The British tradition, on the contrary, beginning with Smith himself, was Calvinist, and reflected the Calvinist emphasis on hard work and labor toil as not only good but a great good in itself, whereas consumer enjoyment is at best a necessary evil, a mere requisite to continuing labor and production.
On reading Kauder, I considered this view a challenging insight, but essentially an unproven speculation. However, as I continued studying economic thought and embarked on writing these volumes, I concluded that Kauder was being confirmed many times over. Even though Smith was a ‘moderate’ Calvinist, he was a staunch one nevertheless, and I came to the conclusion that the Calvinist emphasis could account, for example, for Smith’s otherwise puzzling championing of usury laws, as well as his shift in emphasis from the capricious, luxury-loving consumer as the determinant of value, to the virtuous laborer embedding his hours of toil into the value of his material product.
But if Smith could be accounted for by Calvinism, what of the Spanish-Portuguese Jew-turned-Quaker, David Ricardo, surely no Calvinist? Here it seems to me that recent research into the dominant role of James Mill as mentor of Ricardo and major founder of the “Ricardian system” comes strongly into play. For Mill was a Scotsman ordained as a Presbyterian minister and steeped in Calvinism; the fact that, later in life, Mill moved to London and became an agnostic had no effect on the Calvinist nature of Mill’s basic attitudes toward life and the world. Mill’s enormous evangelical energy, his crusading for social betterment, and his devotion to labor toil (as well as the cognate Calvinist virtue of thrift) reflected his lifelong Calvinist world-outlook. John Stuart Mill’s resurrection of Ricardianism may be interpreted as his filiopietist devotion to the memory of his dominant father, and Alfred Marshall’s trivialization of Austrian insights into his own neo-Ricardian schema also came from a highly moralistic and evangelical neo-Calvinist.

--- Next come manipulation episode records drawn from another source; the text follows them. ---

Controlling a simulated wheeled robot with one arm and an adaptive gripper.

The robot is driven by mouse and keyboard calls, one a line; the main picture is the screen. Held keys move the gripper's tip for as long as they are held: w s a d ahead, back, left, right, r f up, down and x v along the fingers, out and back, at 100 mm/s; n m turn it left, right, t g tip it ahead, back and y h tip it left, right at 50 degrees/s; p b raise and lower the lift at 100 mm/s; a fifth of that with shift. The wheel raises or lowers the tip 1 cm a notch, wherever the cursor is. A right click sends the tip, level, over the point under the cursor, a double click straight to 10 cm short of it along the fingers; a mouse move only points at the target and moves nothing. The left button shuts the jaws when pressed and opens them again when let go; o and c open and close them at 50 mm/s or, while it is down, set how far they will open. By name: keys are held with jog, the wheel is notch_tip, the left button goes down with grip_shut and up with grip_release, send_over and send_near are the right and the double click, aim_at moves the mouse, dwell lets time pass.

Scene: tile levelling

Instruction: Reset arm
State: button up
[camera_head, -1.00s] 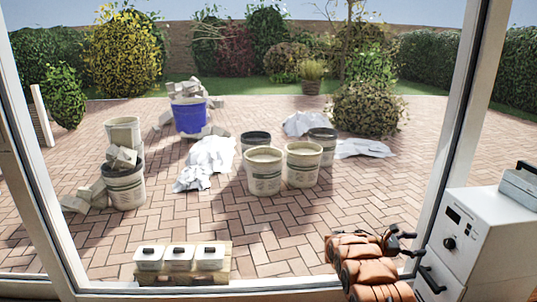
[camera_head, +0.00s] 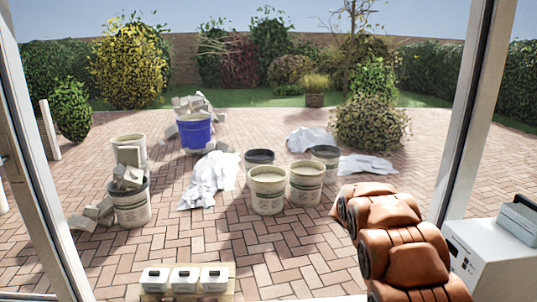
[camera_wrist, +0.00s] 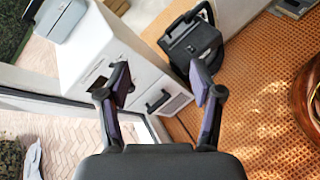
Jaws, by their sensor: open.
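My arm (camera_head: 405,240) shows at the lower right of the head view as orange-brown links, rising in front of the window opening. The head view does not show my gripper. In the wrist view my gripper (camera_wrist: 161,85) is open, its two dark fingers spread apart with nothing between them. Beyond the fingers are a white cabinet (camera_wrist: 95,50) and a black case (camera_wrist: 193,45) on an orange-brown patterned floor (camera_wrist: 260,95).
The white cabinet (camera_head: 490,260) stands right of my arm, with a grey box (camera_head: 518,218) on top. White-framed glazing borders the patio. Three small lidded containers (camera_head: 185,279) sit on a wooden board near the sill. Several buckets (camera_head: 268,190) and rubble stand outside on brick paving.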

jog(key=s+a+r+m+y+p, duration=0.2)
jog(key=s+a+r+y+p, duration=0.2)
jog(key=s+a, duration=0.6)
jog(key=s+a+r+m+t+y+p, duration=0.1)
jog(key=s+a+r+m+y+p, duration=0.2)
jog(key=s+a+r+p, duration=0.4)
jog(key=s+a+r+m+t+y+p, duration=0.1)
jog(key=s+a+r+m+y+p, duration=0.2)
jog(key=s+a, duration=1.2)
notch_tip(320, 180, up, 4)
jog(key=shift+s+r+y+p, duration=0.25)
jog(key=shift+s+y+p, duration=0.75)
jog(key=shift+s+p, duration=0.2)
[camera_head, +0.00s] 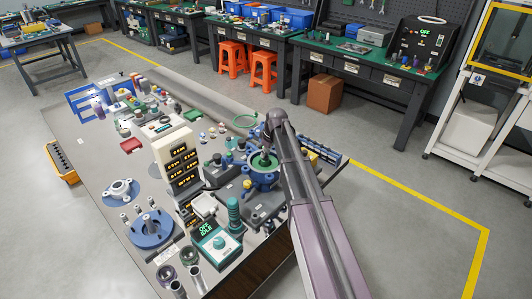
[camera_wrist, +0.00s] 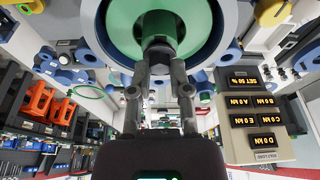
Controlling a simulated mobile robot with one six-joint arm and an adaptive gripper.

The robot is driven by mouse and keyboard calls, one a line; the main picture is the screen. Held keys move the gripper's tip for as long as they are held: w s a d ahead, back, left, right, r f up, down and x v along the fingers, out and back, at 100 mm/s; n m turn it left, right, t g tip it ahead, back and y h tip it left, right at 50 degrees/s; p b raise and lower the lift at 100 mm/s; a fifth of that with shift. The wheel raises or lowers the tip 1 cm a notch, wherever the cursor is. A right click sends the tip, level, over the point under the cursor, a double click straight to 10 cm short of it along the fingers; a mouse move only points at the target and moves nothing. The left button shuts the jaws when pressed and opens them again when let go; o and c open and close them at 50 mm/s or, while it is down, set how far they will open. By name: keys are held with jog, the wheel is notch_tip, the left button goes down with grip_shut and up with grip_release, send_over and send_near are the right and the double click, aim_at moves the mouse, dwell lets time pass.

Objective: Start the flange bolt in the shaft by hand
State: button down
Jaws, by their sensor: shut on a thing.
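In the wrist view my gripper (camera_wrist: 160,66) is shut on a dark bolt (camera_wrist: 159,46), with one finger on each side of its head. The bolt is in front of the middle of a green disc (camera_wrist: 115,27) with a pale ring around it. The shaft's opening is hidden behind the bolt and fingers, so I cannot tell whether the bolt has entered it. In the head view the green-topped blue fixture (camera_head: 263,180) stands on the bench, with my gripper (camera_head: 265,153) directly above its centre.
A panel with lit yellow readouts (camera_head: 182,165) stands just left of the fixture; it also shows in the wrist view (camera_wrist: 255,115). A teal control box (camera_head: 216,245) and a blue round flange (camera_head: 152,229) are nearer the front. Small parts crowd the bench.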

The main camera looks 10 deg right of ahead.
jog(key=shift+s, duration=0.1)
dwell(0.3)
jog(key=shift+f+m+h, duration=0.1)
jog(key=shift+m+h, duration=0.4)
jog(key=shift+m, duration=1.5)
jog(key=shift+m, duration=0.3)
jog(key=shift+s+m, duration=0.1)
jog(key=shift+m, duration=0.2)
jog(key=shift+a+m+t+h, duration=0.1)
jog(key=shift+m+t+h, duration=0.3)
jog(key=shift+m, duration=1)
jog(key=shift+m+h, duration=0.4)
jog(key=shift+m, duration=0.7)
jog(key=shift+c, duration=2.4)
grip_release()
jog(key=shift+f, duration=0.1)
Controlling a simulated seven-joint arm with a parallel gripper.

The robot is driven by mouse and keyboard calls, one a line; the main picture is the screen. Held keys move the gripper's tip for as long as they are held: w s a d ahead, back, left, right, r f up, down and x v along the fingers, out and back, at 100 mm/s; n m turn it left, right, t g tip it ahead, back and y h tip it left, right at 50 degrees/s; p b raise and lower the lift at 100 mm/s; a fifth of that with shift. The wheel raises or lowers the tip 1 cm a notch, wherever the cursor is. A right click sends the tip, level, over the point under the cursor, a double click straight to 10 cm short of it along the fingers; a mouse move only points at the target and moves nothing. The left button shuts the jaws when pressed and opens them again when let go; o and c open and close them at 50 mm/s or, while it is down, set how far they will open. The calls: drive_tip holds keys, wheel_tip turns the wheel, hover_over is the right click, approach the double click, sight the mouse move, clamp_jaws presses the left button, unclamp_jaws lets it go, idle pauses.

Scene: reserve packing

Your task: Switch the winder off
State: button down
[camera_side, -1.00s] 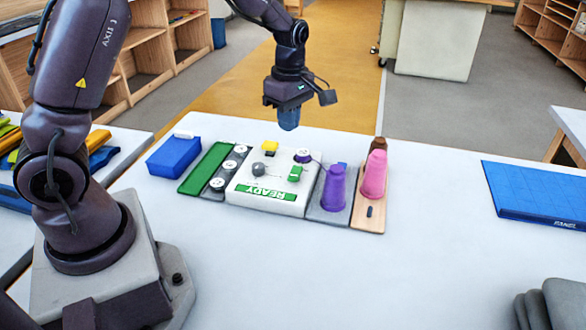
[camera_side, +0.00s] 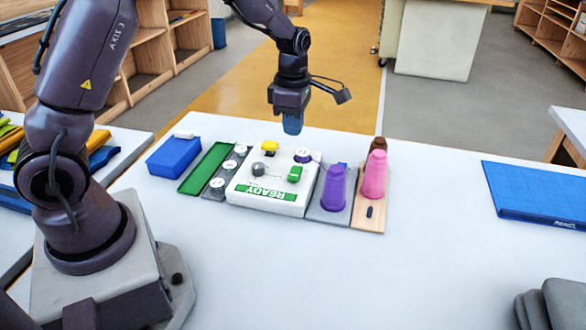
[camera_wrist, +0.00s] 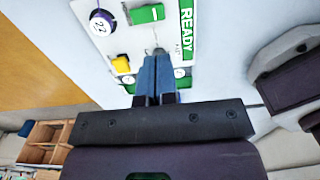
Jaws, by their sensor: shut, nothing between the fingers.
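The winder, a white box (camera_side: 240,193) with a green READY label (camera_side: 270,192), sits mid-table. On its top are a yellow part (camera_side: 269,147), a green switch-like part (camera_side: 295,173), a grey round knob (camera_side: 258,169) and a purple-rimmed disc (camera_side: 303,156) marked with a number. The wrist view also shows the yellow part (camera_wrist: 121,64), the green part (camera_wrist: 147,13) and the disc (camera_wrist: 102,23). My gripper (camera_side: 292,130) is above the far edge of the box, apart from it, with blue fingers shut and empty. In the wrist view its fingertips (camera_wrist: 154,56) overlap the box and partly hide its top.
Left of the box are a grey strip with white discs (camera_side: 217,183), a green tray (camera_side: 206,168) and a blue box (camera_side: 173,157). The front table is clear.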

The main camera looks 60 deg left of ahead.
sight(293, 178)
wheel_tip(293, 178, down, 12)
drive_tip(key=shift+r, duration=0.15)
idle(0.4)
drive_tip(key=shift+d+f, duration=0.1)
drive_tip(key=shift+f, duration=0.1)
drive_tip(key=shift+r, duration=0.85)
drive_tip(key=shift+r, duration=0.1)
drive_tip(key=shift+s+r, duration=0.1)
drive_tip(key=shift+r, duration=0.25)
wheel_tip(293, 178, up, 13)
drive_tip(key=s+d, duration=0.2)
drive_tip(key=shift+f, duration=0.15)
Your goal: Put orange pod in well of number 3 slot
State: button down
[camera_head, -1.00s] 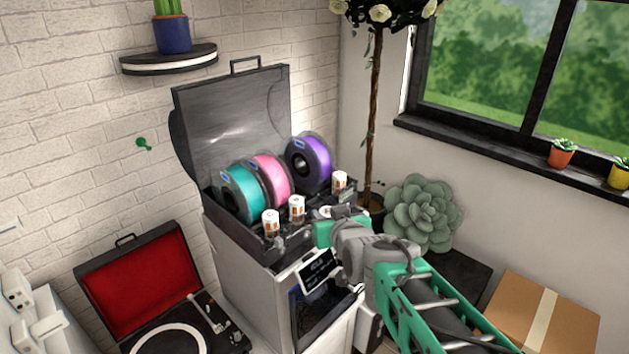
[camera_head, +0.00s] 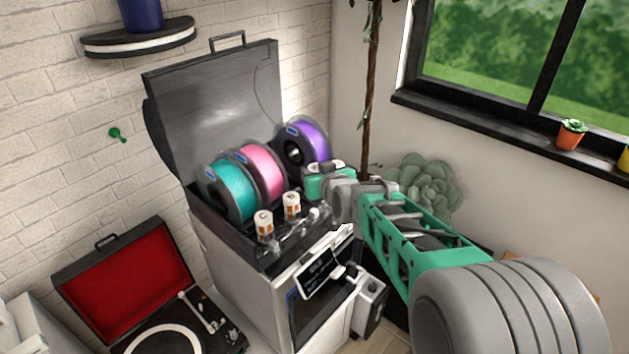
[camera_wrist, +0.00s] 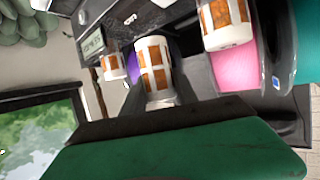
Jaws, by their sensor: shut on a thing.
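My gripper (camera_head: 325,182) is by the front of the purple spool at the right end of the open machine. It is shut on a white pod with orange panels (camera_wrist: 154,62), between dark fingers in the wrist view; in the head view the green gripper body mostly hides this pod. Two similar pods, a left one (camera_head: 264,223) and another (camera_head: 291,205), stand upright along the front ledge. The wrist view shows one pod close at the top (camera_wrist: 226,22) and a smaller one farther off (camera_wrist: 112,67). I cannot read any slot numbers; the wells near my gripper are hidden.
Teal (camera_head: 230,192), pink (camera_head: 262,174) and purple (camera_head: 308,140) spools stand behind the ledge. The raised lid (camera_head: 215,110) stands behind them. A small display (camera_head: 320,272) sticks out in front. A turntable (camera_head: 180,330) is at lower left.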

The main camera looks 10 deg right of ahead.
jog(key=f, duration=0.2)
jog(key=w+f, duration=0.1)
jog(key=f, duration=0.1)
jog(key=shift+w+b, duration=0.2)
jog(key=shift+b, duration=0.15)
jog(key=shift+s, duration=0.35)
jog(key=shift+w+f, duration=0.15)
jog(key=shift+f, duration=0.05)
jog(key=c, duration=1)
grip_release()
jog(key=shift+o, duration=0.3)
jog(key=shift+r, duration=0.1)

Conversely, it is no accident that the Austrian School, the major challenge to the Smith-Ricardo vision, arose in a country that was not only solidly Catholic, but whose values and attitudes were still heavily influenced by Aristotelian and Thomist thought. The German precursors of the Austrian School flourished, not in Protestant and anti-Catholic Prussia, but in those German states that were either Catholic or were politically allied to Austria rather than Prussia.
The result of these researches was my growing conviction that leaving out religious outlook, as well as social and political philosophy, would disastrously skew any picture of the history of economic thought. This is fairly obvious for the centuries before the nineteenth, but it is true for that century as well, even as the technical apparatus takes on more of a life of its own.
In consequence of these insights, these volumes are very different from the norm, and not just in presenting an Austrian rather than a neoclassical or institutionalist perspective.
The entire work is much longer than most since it insists on bringing in all the “lesser” figures and their interactions as well as emphasizing the importance of their religious and social philosophies as well as their narrower, strictly “economic” views. But I would hope that the length and inclusion of other elements does not make this work less readable. On the contrary, history necessarily means narrative, discussion of real persons as well as their abstract theories, and includes triumphs, tragedies, and conflicts, conflicts which are often moral as well as purely theoretical. Hence, I hope that, for the reader, the unwonted length will be offset by the inclusion of far more human drama than is usually offered in histories of economic thought.
- 1Joseph Schumpeter’s valuable and monumental History of Economic Analysis (New York: Oxford University Press, 1954), has sometimes been referred to as ‘Austrian’. But while Schumpeter was raised in Austria and studied under the great Austrian Böhm-Bawerk, he himself was a dedicated Walrasian, and his History was, in addition, eclectic and idiosyncratic.
- 2For an explanation of the three leading Austrian paradigms at the present time, see Murray N. Rothbard, The Present State of Austrian Economics (Auburn, Ala.: Ludwig von Mises Institute, 1992).
- 3When the present author was preparing for his doctoral orals at Columbia University, he had the venerable John Maurice Clark as examiner in the history of economic thought. When he asked Clark whether he should read Jevons, Clark replied, in some surprise: “What’s the point? The good in Jevons is all in Marshall.”
- 4Joseph Dorfman, The Economic Mind in American Civilization (5 vols, New York: Viking Press, 1946-59); Quentin Skinner, The Foundations of Modern Political Thought (2 vols, Cambridge: Cambridge University Press, 1978).
- 5Thomas S. Kuhn, The Structure of Scientific Revolutions (1962, 2nd ed., Chicago: University of Chicago Press, 1970).
- 6The attention devoted in recent years to a brilliant critique of neoclassical formalism as totally dependent on obsolete mid-nineteenth-century mechanics is a welcome sign of this recent change of attitude. See Philip Mirowski, More Heat than Light (Cambridge: Cambridge University Press, 1989).
- 7At the present time, when English has become the European lingua franca, and most European journals publish articles in English, this bather has been minimized.